### REQUIREMENT
Print the listing below exactly.

### SUPPLIED INFORMATION

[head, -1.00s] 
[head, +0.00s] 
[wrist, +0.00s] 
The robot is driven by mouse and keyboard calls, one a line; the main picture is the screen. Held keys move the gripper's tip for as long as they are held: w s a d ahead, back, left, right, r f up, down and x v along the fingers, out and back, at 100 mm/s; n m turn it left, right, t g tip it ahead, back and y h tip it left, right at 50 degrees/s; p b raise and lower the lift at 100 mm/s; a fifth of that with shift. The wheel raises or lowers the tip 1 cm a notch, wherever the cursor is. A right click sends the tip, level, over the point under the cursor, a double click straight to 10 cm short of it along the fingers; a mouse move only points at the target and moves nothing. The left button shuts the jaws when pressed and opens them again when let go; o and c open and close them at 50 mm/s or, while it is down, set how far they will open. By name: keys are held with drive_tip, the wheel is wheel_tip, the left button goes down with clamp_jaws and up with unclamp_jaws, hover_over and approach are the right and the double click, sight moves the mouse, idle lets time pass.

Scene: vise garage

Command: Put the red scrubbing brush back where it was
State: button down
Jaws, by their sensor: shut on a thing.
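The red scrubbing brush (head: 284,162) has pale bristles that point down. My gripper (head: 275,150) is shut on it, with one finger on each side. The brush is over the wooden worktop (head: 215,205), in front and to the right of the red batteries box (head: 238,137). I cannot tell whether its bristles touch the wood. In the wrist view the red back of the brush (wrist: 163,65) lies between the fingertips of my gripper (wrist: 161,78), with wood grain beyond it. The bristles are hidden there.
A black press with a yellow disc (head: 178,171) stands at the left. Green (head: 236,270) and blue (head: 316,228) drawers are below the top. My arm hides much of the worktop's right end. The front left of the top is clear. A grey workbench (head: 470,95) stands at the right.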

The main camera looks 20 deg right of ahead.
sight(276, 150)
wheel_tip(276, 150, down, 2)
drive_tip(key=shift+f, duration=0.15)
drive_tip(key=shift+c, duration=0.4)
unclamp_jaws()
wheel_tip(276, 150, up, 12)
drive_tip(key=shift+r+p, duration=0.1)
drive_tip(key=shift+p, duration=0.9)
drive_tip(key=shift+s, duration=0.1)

### EXERCISE RESPONSE
[head, -1.00s] 
[head, +0.00s] 
[wrist, +0.00s] 
The robot is driven by mouse and keyboard calls, one a line; the main picture is the screen. Held keys move the gripper's tip for as long as they are held: w s a d ahead, back, left, right, r f up, down and x v along the fingers, out and back, at 100 mm/s; n m turn it left, right, t g tip it ahead, back and y h tip it left, right at 50 degrees/s; p b raise and lower the lift at 100 mm/s; a fifth of that with shift. The wheel raises or lowers the tip 1 cm a notch, wherever the cursor is. A right click sends the tip, level, over the point under the cursor, a double click straight to 10 cm short of it along the fingers; a mouse move only points at the target and moves nothing. The left button shuts the jaws when pressed and opens them again when let go; o and c open and close them at 50 mm/s or, while it is down, set how far they will open. By name: keys are held with drive_tip, the wheel is wheel_tip, the left button goes down with clamp_jaws and up with unclamp_jaws, hover_over and approach are the right and the double click, sight moves the mouse, idle lets time pass.

Scene: vise garage

Command: Put the red scrubbing brush back where it was
State: button down
Jaws, by their sensor: shut on a thing.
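The red scrubbing brush (head: 284,162) has pale bristles that point down. My gripper (head: 275,150) is shut on it, with one finger on each side. The brush is over the wooden worktop (head: 215,205), in front and to the right of the red batteries box (head: 238,137). I cannot tell whether its bristles touch the wood. In the wrist view the red back of the brush (wrist: 163,65) lies between the fingertips of my gripper (wrist: 161,78), with wood grain beyond it. The bristles are hidden there.
A black press with a yellow disc (head: 178,171) stands at the left. Green (head: 236,270) and blue (head: 316,228) drawers are below the top. My arm hides much of the worktop's right end. The front left of the top is clear. A grey workbench (head: 470,95) stands at the right.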

The main camera looks 20 deg right of ahead.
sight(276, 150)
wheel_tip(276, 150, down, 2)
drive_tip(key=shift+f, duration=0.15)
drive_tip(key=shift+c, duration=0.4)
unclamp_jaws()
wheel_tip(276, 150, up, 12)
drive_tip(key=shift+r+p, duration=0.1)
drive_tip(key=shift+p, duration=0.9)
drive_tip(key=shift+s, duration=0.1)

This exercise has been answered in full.